There has been no tariff set for the offence of Abduction. In the case of State v. Sausau-Sentence [2012] FJHC 1301; HAC 111.2009(28 August 2012) Justice Madigan discussed the sentencing for the offence of Abduction under English Court of Appeal case Spence and Thomas 5 Cr. App. R(S)413:

"......that the top end of sentencing is reserved for cases where the victim is taken hostage or ransom has demanded, and at the maximum if undue violence or fire arms used. The bottom end of the tariff can be appropriate in cases of family disputes or lovers tiffs.””

[30] In State v. Sausau (Supra), His Lordship Justice Madigan held that ”As the maximum penalty for this offence is 7 years both under the Penal Code........., an appropriate tariff would be between 18 months to 4 years, depending on violence, length of detention, use of weapons etc.”

[31] Since the offence of Abduction contrary to Section 285 of the Crimes Act, carries a maximum penalty of 5 years imprisonment, I am of the opinion that the appropriate tariff for this offence should be between 12 months to 3 years imprisonment, depending on violence, length of detention, use of weapons etc.

[32] In the light of the guiding principles, and taking into consideration the objective seriousness of the offence, I commence your sentence at 12 months for the first count of Abduction (Count 1).

[33] Considering the aforementioned aggravating factors, which are common for all offences, I increase your sentence by a further 2 years. Now your sentence is 3 years. As I have stated above, there are no mitigating circumstances in your favour so as to grant you any concession or deduction in your sentence. Therefore, your sentence remains at 3 years for Count 1.

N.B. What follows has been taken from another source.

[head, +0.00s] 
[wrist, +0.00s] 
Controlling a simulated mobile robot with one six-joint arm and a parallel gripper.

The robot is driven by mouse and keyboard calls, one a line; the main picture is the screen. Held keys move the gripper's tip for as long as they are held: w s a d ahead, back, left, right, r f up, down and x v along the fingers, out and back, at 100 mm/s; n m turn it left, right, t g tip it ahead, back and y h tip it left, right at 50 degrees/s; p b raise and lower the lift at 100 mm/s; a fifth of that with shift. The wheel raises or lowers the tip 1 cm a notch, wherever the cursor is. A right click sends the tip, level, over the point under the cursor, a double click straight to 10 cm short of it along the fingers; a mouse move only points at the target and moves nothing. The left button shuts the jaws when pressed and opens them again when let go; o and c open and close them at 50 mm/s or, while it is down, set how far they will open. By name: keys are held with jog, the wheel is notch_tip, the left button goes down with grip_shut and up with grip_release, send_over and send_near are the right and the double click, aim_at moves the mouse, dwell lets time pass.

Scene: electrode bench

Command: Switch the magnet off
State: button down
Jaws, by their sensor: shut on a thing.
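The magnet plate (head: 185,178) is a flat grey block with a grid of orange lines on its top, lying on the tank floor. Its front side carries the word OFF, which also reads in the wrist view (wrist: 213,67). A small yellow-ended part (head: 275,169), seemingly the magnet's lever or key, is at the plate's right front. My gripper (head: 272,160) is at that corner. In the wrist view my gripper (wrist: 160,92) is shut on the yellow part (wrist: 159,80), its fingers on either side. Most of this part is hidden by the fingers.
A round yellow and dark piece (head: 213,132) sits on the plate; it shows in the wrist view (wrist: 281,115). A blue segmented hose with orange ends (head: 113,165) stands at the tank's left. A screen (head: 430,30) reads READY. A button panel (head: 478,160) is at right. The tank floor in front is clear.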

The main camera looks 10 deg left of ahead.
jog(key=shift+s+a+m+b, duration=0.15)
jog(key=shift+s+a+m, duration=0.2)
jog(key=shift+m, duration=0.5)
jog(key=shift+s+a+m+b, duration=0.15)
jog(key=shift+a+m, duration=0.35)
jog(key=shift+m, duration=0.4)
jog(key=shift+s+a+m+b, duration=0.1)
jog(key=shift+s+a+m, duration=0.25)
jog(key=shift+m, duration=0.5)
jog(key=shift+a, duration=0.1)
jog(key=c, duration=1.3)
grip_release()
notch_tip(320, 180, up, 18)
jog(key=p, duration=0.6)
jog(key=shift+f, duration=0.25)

[34] In the circumstances, your sentences are as follows:

Count 1- Abduction of Young Persons contrary to Section 285 of the Crimes Act – 3 years imprisonment.

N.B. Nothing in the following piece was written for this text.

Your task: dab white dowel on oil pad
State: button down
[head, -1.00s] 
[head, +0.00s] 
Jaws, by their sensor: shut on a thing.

Count 2- Rape contrary to Section 207 (1) and (2) (a) of the Crimes Act – 15 years imprisonment.

Count 3- Rape contrary to Section 207 (1) and (2) (a) of the Crimes Act – 15 years imprisonment.

Count 4- Rape contrary to Section 207 (1) and (2) (a) of the Crimes Act - 15 years imprisonment.

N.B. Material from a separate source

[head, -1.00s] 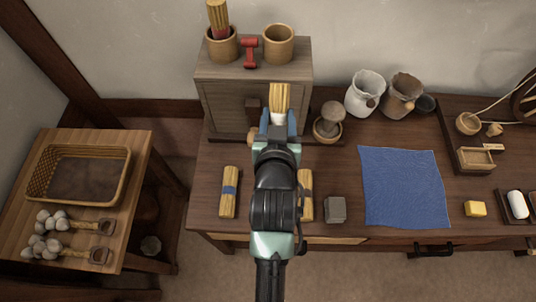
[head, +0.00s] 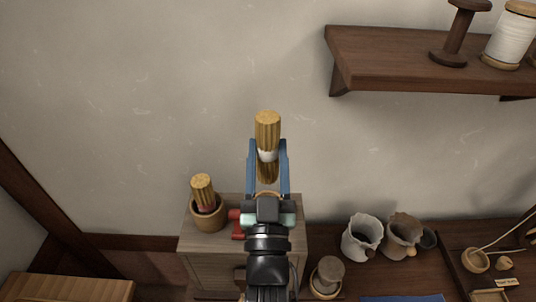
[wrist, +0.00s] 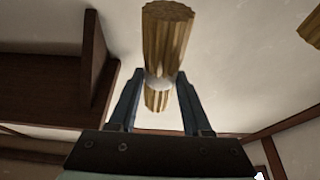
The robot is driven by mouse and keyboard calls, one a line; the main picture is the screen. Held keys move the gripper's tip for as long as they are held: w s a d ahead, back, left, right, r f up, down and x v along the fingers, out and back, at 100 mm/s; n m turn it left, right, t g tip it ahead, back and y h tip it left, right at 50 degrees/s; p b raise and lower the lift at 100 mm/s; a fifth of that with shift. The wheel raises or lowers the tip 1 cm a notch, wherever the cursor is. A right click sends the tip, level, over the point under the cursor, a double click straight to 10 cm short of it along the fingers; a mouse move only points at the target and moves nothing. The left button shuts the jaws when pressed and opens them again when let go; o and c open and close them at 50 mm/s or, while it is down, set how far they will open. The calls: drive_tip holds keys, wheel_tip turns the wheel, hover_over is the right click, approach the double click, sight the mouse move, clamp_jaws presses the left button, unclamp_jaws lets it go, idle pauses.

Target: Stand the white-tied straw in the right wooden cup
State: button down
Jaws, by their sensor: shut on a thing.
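The white-tied straw (head: 268,128) is a yellow bundle with a white band at its middle. My gripper (head: 268,155) is shut on it at the band and holds it in the air in front of the wall, above the cabinet. The wrist view also shows the straw (wrist: 167,30) between the fingers (wrist: 158,85), its ends sticking out beyond them. The right wooden cup is hidden, or almost hidden, behind my gripper and wrist. The left wooden cup (head: 208,217) stands on the cabinet with a red-tied straw (head: 203,188) in it.
A red object (head: 238,231) lies on the cabinet top (head: 205,240), partly behind my wrist. A wall shelf (head: 420,70) with spools (head: 510,38) is at upper right. The wall around the straw is clear.

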I order that all four sentences of imprisonment to run concurrently. Therefore, your total term of imprisonment will be 15 years.

[35] Accordingly, I sentence you to a term of 15 years imprisonment. Pursuant to the provisions of Section 18 of the Sentencing and Penalties Act No. 42 of 2009 (Sentencing and Penalties Act), I order that you are not eligible to be released on parole until you serve 12 years of that sentence.

[36] Section 24 of the Sentencing and Penalties Act reads thus:

If an offender is sentenced to a term of imprisonment, any period of time during which the offender was held in custody prior to the trial of the matter or matters shall, unless a court otherwise orders, be regarded by the court as a period of imprisonment already served by the offender.”

[37] You have been in remand custody for this case from 16 January 2014 to 18 March 2014. Accordingly, you had been in custody for a period of 2 months. Further, you were again remanded in custody after you were found guilty and convicted for these offences, which was on 26 February 2018 (a period of nearly one month). The period you were in custody shall be regarded as period of imprisonment already served by you. I hold that the period of 3 months should be considered as served in terms of the provisions of Section 24 of the Sentencing and Penalties Act.

[38] In the result, you are sentenced to a term of imprisonment of 15 years with a non-parole period of 12 years. Considering the time you have spent in remand, the time remaining to be served is as follows:

Head Sentence - 14 years and 9 months.

Non-parole period - 11 years and 9 months.

[39] You have 30 days to appeal to the Court of Appeal if you so wish.


Riyaz Hamza
JUDGE

HIGH COURT OF FIJI


AT SUVA
Dated this 21st Day of March 2018


Solicitors for the State : Office of the Director of Public Prosecutions, Suva.

Solicitors for the Accused : Office of the Legal Aid Commission, Suva.